### Brief
The line holding "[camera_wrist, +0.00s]" is the last one to output; start at the first line of the data, keep every line in between exactly, and leave out pictures.

=-=-=-=-=

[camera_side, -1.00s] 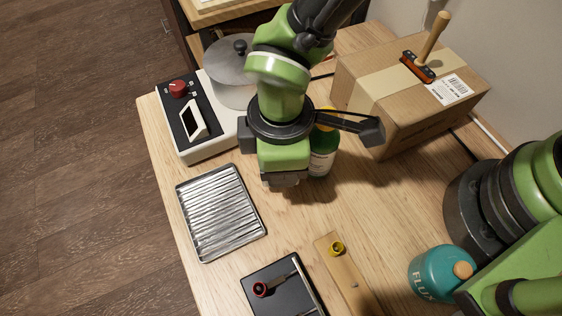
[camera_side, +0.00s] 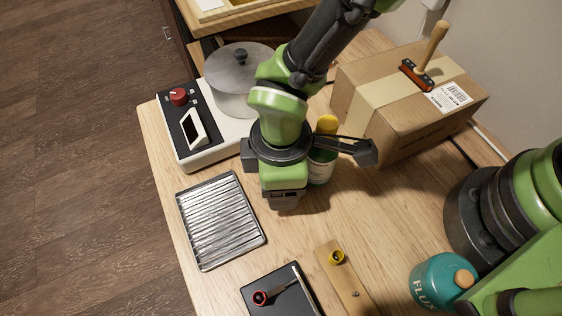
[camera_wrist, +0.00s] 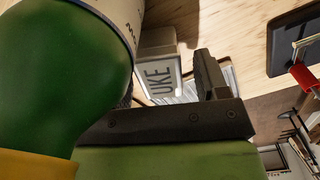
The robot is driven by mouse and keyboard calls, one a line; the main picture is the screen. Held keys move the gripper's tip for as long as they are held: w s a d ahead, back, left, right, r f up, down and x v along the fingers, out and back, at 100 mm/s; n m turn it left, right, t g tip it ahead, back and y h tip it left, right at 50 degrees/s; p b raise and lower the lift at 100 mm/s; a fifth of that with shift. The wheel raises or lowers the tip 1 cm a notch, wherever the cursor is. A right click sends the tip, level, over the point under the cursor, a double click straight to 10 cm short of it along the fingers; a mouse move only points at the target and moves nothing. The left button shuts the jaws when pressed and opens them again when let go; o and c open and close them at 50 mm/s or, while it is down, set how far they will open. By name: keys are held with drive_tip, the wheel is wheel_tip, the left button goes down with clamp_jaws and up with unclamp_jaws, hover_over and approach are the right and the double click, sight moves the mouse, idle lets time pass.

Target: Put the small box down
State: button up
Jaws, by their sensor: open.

=-=-=-=-=

### The solution
[camera_side, -1.00s] 
[camera_side, +0.00s] 
[camera_wrist, +0.00s] 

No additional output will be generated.